Thursday, June 15, 2006
Leave Challis Hot Springs RV Park @ 10:11 a.m. Mountain Time
Arrive Craters of the Moon National Monument @ 2:00 p.m. Mountain Time
Routes Traveled: U. S. 93 (Salmon River Scenic Byway)/U. S. 23
Miles: 106 miles
NOTE: The photos (below) surrounded by a color border are hyperlinks; clicking on the photo will take you to another website, Flickr, where you can see the photos in greater detail. Please do so; I keep them small to reduce bandwidth and download time.
Sometimes in the early moments of a new day at the cabin, I'll open my eyes, flip on to my stomach and peek through the window over our bed, wondering if nature has a surprise
waiting outside. Every once in a while, she does; and waking up in the trailer at Challis was one of those times. Seconds after opening my eyes I glanced at my watch noting it was not quite 7:30 a.m. and Sam was still resting beside me. The trailer was glowing, filledwith the essence of the morning. I was struck by a curious thought, so I rolled out of bed and peeked out the window through the metal blinds. With wide-eyed excitement I gasped with delight, beckoning Sam to take a look, then hopped out of bed, grabbed my camera and ever so slowly opened the trailer door, knowing full well those large ears heard every sound I made, yet hoping my actions would not frighten them off. The pair saw me and yet lingered; I felt grateful for the moment. It was a perfect start for a beautiful day.

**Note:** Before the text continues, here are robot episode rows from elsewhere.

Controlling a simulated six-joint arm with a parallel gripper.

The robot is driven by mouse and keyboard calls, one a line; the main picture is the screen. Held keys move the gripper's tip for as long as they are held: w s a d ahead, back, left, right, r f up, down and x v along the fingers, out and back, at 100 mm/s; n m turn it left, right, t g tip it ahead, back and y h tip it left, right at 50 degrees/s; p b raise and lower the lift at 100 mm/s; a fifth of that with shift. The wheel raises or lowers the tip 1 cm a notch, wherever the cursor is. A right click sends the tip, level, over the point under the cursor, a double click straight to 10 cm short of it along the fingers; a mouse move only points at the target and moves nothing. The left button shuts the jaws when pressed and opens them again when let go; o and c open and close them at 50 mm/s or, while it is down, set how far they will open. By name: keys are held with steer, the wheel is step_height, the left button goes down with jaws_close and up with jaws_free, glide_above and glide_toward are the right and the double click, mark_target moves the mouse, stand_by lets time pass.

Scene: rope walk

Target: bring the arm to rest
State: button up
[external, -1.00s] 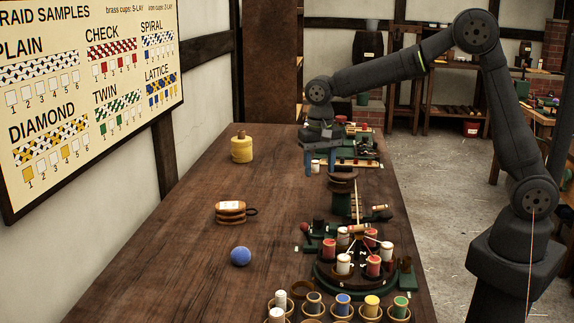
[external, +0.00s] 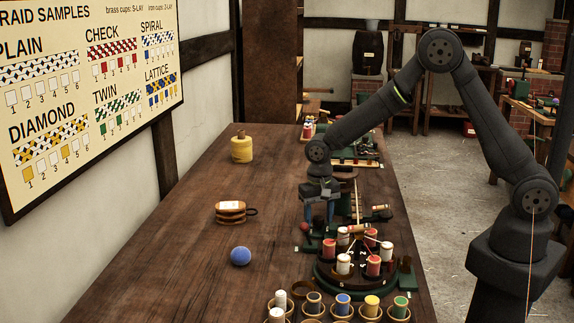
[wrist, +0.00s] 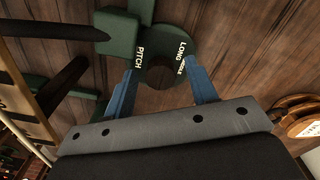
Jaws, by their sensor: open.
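My gripper (external: 318,212) is open, with its blue fingers pointing down over the bench beside the braiding machine (external: 362,275). In the wrist view my gripper (wrist: 160,85) has its two blue fingers apart. A dark round knob (wrist: 160,73) on a green dial marked "PITCH" and "LONG" shows between and just beyond the fingers. I cannot tell whether the fingers touch the knob. In the external view my arm hides part of the machine's far side.
Several cups with bobbins stand at the front. A braid sample board (external: 90,90) hangs on the left wall.

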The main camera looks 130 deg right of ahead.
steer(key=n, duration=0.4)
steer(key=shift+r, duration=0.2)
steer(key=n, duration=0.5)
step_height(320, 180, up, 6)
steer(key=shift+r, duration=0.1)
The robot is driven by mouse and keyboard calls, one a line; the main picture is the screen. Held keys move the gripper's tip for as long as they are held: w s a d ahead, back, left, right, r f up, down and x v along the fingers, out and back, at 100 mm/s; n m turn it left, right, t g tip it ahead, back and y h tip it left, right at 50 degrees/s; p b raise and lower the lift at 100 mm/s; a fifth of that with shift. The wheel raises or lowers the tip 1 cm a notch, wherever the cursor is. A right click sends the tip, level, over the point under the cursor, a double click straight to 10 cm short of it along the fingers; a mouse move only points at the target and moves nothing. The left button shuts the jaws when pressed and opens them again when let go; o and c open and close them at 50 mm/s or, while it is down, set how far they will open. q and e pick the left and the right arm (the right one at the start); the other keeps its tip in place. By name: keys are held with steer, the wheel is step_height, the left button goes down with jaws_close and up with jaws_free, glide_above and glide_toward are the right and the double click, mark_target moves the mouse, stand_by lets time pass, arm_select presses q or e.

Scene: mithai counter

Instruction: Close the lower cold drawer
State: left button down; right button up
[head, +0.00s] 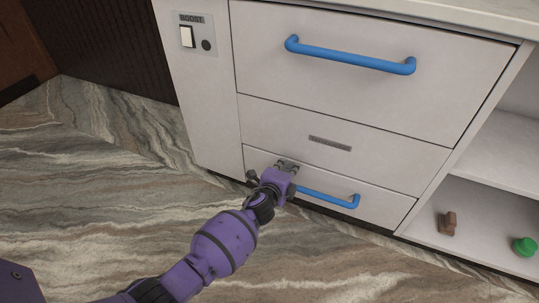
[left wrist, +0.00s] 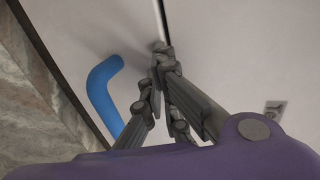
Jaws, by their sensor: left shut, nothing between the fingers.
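The lower cold drawer (head: 385,203) is the bottom white front of the counter, with a blue bar handle (head: 330,198). In the head view its front looks about flush with the panel above. My left gripper (head: 287,165) is shut and empty, its fingertips at the drawer front near the top edge, above the handle's left end. In the left wrist view the closed fingertips (left wrist: 162,52) are at or very near the white front, beside a thin bright seam. The blue handle (left wrist: 102,92) is left of the fingers and apart from them. My right gripper is out of view.
Above is a middle panel with a small grey plate (head: 330,143) and an upper drawer with a larger blue handle (head: 350,56). A BOOST switch (head: 187,37) is at upper left. Open shelves at right hold a brown item (head: 447,223) and a green item (head: 524,246). The marbled floor at left is clear.

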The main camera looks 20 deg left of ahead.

I took a quick shower while Sam got our morning coffee brewing, then Sam showered while I fixed us a breakfast of bacon, eggs and hash browns. I washed up the dishes and we hit the road again. It sounds like we rushed through the morning, but actually three hours passed from the time we woke up until we pulled out of the RV park. Neither of us felt rushed, we took our time working at a relaxed pace, relishing every second; it is these quiet moments of daily life that draw us together...moments that require no words...just quiet harmony. Moments I cherish.
During my final semester at college, I discovered geology and even seriously contemplated switching majors, from Business Management to Geology. With graduation only months away, I wondered if I was pursuing the wrong field of work; working outside versus in an office really appealed to me. But my head for business won in the end, and for fun I let the budding geologist come out to play every now and then. What better time than during vacation, and I soon realized this trip would hold many geological delights!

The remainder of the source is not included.